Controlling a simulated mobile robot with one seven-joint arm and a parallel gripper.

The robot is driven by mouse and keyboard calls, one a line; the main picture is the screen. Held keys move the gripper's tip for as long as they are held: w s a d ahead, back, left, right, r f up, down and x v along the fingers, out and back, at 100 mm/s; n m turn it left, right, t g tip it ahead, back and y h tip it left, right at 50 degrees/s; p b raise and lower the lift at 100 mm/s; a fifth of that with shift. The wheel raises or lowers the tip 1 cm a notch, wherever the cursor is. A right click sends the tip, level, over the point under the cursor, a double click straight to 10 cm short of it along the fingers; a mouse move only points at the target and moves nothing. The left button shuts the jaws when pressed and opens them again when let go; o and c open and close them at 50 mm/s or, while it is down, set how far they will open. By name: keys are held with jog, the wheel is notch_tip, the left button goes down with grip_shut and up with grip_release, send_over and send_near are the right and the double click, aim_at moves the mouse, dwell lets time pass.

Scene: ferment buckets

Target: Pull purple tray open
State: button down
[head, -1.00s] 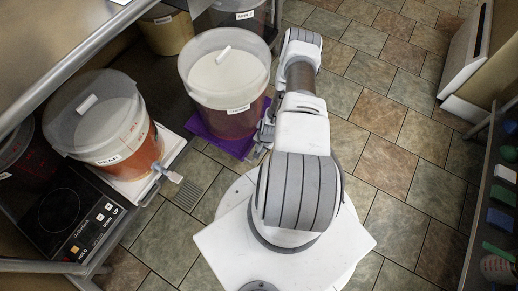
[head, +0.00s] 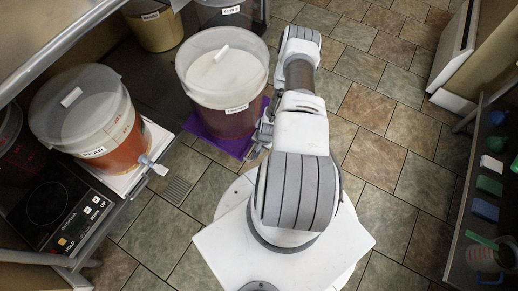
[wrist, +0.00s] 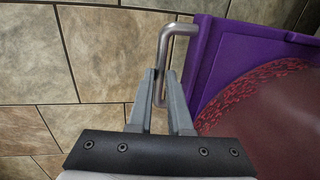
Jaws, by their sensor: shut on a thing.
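The purple tray (head: 233,147) sticks out from the shelving over the tiled floor. It carries a large translucent bucket (head: 222,85) with a white lid and dark red contents; its label is too small to read surely. In the wrist view, the purple tray (wrist: 210,55) is at the right, with a grey metal handle (wrist: 164,45) on its front edge. My gripper (wrist: 161,78) is shut on the handle's bar, which passes between the fingertips. In the head view, my gripper (head: 262,132) is at the tray's right edge, partly hidden by my arm.
A bucket marked PEAR (head: 95,118) stands on a white tray with a tap at the left. A black cooktop (head: 52,200) is below it. More buckets stand at the back. A shelf with small coloured items (head: 488,190) is at the right. Tiled floor between is clear.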

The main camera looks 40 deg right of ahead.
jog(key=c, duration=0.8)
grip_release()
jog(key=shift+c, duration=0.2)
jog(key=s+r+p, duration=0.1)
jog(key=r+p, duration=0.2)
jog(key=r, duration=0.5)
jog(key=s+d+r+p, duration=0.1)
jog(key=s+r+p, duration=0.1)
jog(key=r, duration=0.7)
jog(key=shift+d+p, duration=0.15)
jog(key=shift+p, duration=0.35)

§ **Task statement**
Output precisely the lines in the material above from the line containing "[wrist, +0.00s]" through its last line, and omit pictures.

§ **Full solution**
[wrist, +0.00s] 
Jaws, by their sensor: shut on a thing.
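The purple tray (head: 233,147) sticks out from the shelving over the tiled floor. It carries a large translucent bucket (head: 222,85) with a white lid and dark red contents; its label is too small to read surely. In the wrist view, the purple tray (wrist: 210,55) is at the right, with a grey metal handle (wrist: 164,45) on its front edge. My gripper (wrist: 161,78) is shut on the handle's bar, which passes between the fingertips. In the head view, my gripper (head: 262,132) is at the tray's right edge, partly hidden by my arm.
A bucket marked PEAR (head: 95,118) stands on a white tray with a tap at the left. A black cooktop (head: 52,200) is below it. More buckets stand at the back. A shelf with small coloured items (head: 488,190) is at the right. Tiled floor between is clear.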

The main camera looks 40 deg right of ahead.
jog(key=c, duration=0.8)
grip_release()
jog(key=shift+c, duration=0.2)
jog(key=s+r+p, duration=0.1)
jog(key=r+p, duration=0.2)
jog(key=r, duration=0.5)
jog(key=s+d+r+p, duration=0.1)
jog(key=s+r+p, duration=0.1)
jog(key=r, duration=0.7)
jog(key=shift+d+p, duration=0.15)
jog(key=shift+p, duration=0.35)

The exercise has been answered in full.